New energy scholarships to fund Korean students at UCL’s Australia campus

27 May 2011

A £2 million agreement announced today will enable a total of 18 students from the Korean government and industry to undertake energy-related masters degrees at UCL’s Australian campus over the next six years.

The Torrens Building at the UCL School of Energy and Resources, Australia

UCL, Australian energy company Santos and Korean energy firm KOGAS will each fund six scholarships on the MSc in Energy and Resources delivered by UCL’s School of Energy and Resources in Adelaide, the university’s first international campus.

The UCL scholarships will be divided equally between employees of the Korean Ministry of Knowledge Economy and of KOGAS, with two students taking up the places in 2011, 2013 and 2015.

Over the same period, Australian energy company Santos will provide six scholarships for students from the Korean Ministry of Knowledge Economy, and KOGAS will fund six scholarships for its own staff.

The two-year programme is designed to provide students with a rigorous and comprehensive knowledge of contemporary theory and practice in the sustainable management of energy and natural resources.

David Travers, Chief Executive of the UCL School of Energy and Resources, Australia, said: “The Korean students will study the two-year UCL MSc in Energy and Resources, a unique multidisciplinary degree which includes a year hosted by Australian industry undertaking a major research assignment. Multidisciplinary research skills are increasingly important because technology and business practice is rapidly becoming rapidly more complex.

“Students get the rigour and methodology of a disciplined academic approach, while being ‘embedded’ with a company for nine months in their second year gives them the understanding that complex challenges must be solved in an environment of constantly changing parameters, and that multilateral solutions are often required.”

Mr Travers paid tribute to David Knox, Chief Executive Officer and Managing Director of Santos and a member of the UCL Australia advisory board, for his role in achieving the KOGAS agreement.

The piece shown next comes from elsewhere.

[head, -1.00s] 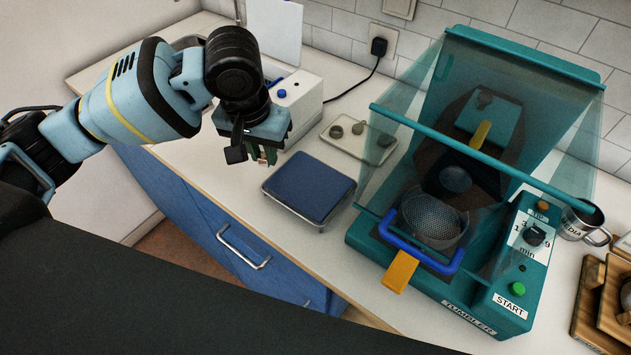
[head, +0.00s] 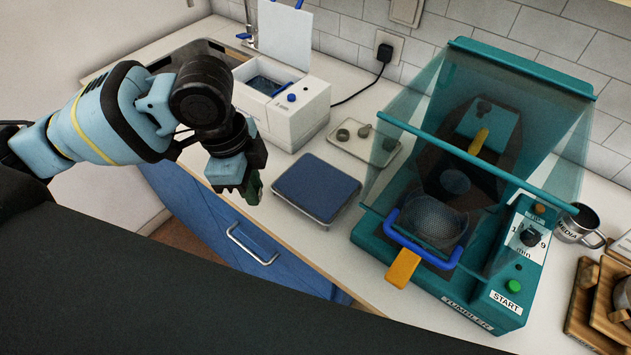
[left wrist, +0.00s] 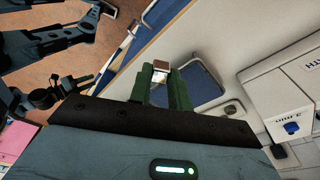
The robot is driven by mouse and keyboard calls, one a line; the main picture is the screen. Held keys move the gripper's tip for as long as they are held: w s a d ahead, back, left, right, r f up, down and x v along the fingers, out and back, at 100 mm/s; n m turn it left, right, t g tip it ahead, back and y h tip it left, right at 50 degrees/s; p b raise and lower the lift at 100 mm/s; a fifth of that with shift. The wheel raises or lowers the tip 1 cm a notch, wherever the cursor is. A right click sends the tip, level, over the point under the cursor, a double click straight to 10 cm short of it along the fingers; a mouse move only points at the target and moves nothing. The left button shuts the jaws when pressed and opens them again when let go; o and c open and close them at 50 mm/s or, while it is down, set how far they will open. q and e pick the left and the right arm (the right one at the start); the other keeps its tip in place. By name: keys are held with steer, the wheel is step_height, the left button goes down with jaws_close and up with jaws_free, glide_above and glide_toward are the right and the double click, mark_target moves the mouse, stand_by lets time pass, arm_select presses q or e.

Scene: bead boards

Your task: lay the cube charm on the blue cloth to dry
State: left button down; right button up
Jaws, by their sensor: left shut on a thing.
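My left gripper (head: 254,188) is shut on the cube charm (left wrist: 161,68), which shows as a small whitish and brown block between the green fingers in the left wrist view. The charm is hidden in the head view. The blue cloth (head: 317,186) lies flat on a low tray, to the right of the gripper in the head view. The gripper is above the counter's front edge, apart from the cloth. The cloth also shows behind the fingers in the left wrist view (left wrist: 204,88). What looks like my right gripper (left wrist: 84,80) is small and dark at that view's left.
A white machine with an open lid (head: 300,118) stands behind the cloth. A pale tray (head: 352,150) with small round pieces lies beyond it. The teal tumbler (head: 430,262) with its clear cover stands to the right. A blue drawer front (head: 215,225) is below.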

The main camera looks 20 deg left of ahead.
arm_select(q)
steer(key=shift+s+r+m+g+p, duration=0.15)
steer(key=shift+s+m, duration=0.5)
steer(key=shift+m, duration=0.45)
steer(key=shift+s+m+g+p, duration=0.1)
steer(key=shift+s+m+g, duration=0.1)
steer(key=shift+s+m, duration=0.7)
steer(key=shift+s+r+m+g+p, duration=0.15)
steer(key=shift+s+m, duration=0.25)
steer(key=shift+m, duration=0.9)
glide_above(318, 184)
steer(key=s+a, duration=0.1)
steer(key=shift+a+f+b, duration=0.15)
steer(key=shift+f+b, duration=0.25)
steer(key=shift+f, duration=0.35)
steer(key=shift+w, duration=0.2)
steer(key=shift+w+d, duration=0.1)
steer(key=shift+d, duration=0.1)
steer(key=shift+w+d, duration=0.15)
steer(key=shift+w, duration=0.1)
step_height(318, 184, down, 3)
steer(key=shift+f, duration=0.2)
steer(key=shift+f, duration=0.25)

Image: The Torrens Building, UCL School of Energy and Resources, Australia

UCL context

The UCL School of Energy and Resources, Australia, opened in early 2010. It provides specialist teaching and research for new graduates and established professionals, to address areas of skill shortage identified by industry and government. It also aims to provide scientists and engineers with management skills through courses designed specifically for the energy sector.